Following the invitation-only celebration, “The Art of Craftsmanship” was opened to the public for two days.
At the entrance, an oversized spool conceived by artist Federica Marangoni gave guests a hint of things to come; around it coiled a “wire” of orange neon-lit tubing, which led through the lofty space and culminated in a pendant sculpture of a Gommino sole on an aluminium base.
By following its route, guests passed 11 stations manned by master artisans, all tasked with reinterpreting the classic pebble-sole shoe and the brand through their crafts.
“I’m a big support of artisanal intelligence,” Tod’s Group chief executive Diego Della Valle said with a twinkle in his eye when asked for his thoughts on AI.
“The message for the younger generation is that handicraft is a very noble thing to do,” Della Valle said to journalists before the party began.
“The message is that if you’re a good artisan, you are valuable.”
Through the eyes and hands of Della Valle’s hand-picked craft masters, Tod’s Gommino was realised in unexpected forms.
At one station, two Tod’s craftspeople were making Gomminos by hand in two Venice-exclusive colourways: a rich red named after Italian Renaissance painter Titian, and a deep lagoon blue.
Being chosen to take part in the exhibition was validating for Roberto Beltrami, the youngest master glass blower on Murano, an island in Venice that specialises in the trade, who spent several hours realising a one-of-a-kind, life-size Gommino loafer in canary yellow glass.
“With glass, the overhead is so insane that I don’t get a lot of chances to just play around with the material,” Beltrami, who has worked with the likes of furniture brands Cassina and Roche Bobois and fashion house Bottega Veneta, told the Post.
“So when I get a request for something like this, which is outside the box, it’s so exciting.”
While some attribute the glass industry’s challenges to poor demand, Beltrami sees creative barriers as a greater obstacle.

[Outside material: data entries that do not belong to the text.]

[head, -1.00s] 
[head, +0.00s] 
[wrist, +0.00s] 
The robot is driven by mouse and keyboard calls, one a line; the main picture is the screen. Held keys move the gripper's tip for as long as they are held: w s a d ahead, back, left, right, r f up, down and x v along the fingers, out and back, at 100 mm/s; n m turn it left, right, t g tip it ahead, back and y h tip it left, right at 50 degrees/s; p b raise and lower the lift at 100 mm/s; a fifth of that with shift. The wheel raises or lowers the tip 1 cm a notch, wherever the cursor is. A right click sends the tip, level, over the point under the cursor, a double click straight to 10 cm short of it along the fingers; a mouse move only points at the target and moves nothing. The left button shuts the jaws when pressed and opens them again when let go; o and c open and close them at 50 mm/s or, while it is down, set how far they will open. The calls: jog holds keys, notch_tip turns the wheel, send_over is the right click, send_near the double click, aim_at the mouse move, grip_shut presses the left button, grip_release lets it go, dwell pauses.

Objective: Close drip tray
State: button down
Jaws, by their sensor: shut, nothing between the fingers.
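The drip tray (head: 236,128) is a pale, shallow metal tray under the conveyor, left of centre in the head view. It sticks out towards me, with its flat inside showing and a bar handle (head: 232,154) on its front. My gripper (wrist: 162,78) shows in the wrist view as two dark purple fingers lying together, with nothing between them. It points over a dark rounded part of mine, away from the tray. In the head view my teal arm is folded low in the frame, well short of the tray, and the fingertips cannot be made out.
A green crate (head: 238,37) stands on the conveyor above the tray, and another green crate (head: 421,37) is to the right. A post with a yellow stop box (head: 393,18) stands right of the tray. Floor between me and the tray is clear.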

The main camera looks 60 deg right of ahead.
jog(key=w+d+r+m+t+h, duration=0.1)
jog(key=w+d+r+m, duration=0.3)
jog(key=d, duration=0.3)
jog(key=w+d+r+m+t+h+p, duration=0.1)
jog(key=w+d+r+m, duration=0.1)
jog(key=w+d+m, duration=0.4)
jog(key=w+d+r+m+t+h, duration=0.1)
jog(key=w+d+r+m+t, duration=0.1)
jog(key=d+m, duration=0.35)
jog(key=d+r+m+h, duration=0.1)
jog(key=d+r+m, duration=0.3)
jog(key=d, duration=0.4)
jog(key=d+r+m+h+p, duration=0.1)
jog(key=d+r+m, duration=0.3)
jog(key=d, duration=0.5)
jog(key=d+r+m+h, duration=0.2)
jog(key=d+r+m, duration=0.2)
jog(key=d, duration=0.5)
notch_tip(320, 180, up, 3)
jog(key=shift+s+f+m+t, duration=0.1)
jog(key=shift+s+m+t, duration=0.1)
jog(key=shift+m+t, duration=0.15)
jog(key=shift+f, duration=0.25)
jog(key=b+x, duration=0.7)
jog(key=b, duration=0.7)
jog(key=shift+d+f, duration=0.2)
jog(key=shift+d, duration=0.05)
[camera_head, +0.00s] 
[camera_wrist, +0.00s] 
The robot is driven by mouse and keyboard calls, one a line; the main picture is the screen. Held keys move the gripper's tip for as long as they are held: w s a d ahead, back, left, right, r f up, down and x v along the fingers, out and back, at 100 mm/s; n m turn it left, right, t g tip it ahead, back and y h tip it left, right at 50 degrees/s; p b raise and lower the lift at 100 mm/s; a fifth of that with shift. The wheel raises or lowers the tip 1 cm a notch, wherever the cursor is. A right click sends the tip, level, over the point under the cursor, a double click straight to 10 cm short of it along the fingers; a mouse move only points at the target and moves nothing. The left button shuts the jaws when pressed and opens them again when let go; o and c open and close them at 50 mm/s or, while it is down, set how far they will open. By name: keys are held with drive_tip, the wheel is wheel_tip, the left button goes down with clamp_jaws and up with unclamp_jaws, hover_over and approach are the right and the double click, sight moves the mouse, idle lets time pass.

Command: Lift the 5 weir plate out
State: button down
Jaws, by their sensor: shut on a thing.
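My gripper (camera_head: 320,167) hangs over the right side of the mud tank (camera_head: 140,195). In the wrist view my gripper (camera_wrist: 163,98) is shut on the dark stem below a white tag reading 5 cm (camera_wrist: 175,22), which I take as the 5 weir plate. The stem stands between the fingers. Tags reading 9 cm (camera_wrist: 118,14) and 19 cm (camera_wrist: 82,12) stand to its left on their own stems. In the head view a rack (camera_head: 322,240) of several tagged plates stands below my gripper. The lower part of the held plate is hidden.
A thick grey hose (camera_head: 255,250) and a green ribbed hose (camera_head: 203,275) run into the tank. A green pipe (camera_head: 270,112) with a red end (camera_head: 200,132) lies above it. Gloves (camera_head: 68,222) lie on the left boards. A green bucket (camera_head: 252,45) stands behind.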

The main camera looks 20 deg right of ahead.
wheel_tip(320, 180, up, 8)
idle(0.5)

“I think the problem is the closed-mindedness of older generations of artisans, who have a lot of rigid archetypes,” he says. “We have a lot of younger glass blowers in our company, and a lot of women, which is very unusual.
“I think if you can muster up a diverse group of people, that can be a recipe for success – it’s a matter of mindset and opening up to the market.”
Indeed, colouring outside the lines was a common theme for the craftsmen and -women, all of whom reimagined the Gommino using their own visual and technical lexicons.
Di Gennaro met Mesdagh at a mosaic school in Friuli, northeast Italy – the only institution in the world where students can attain the title of master mosaicist – and their relatively young practice is among Italy’s small cohort of mosaic studios.
Because of this, they are busy with commissions – from micro-mosaics and portraits to pieces for floors and walls – and draw from a variety of Greek, Roman and Byzantine techniques depending on the project.
Like Beltrami, Di Gennaro and Mesdagh are adapting their craft amid a changing world. Take marble, which Artefact uses alongside Murano glass: a Belgian cave known for being a natural source of pure black marble has been depleted, so the duo no longer has access to the colour for their mosaics. Still, the show must go on.
“That’s why we try not to waste anything – we even keep the splinters from previous works,” Di Gennaro says.
“This technique is something special, it comes from the past, and we go on interpreting it in a contemporary way,” she adds.
“But the fact is that it takes so much time and so we are running against time. That’s why there aren’t so many of us any more, but we do it with passion.”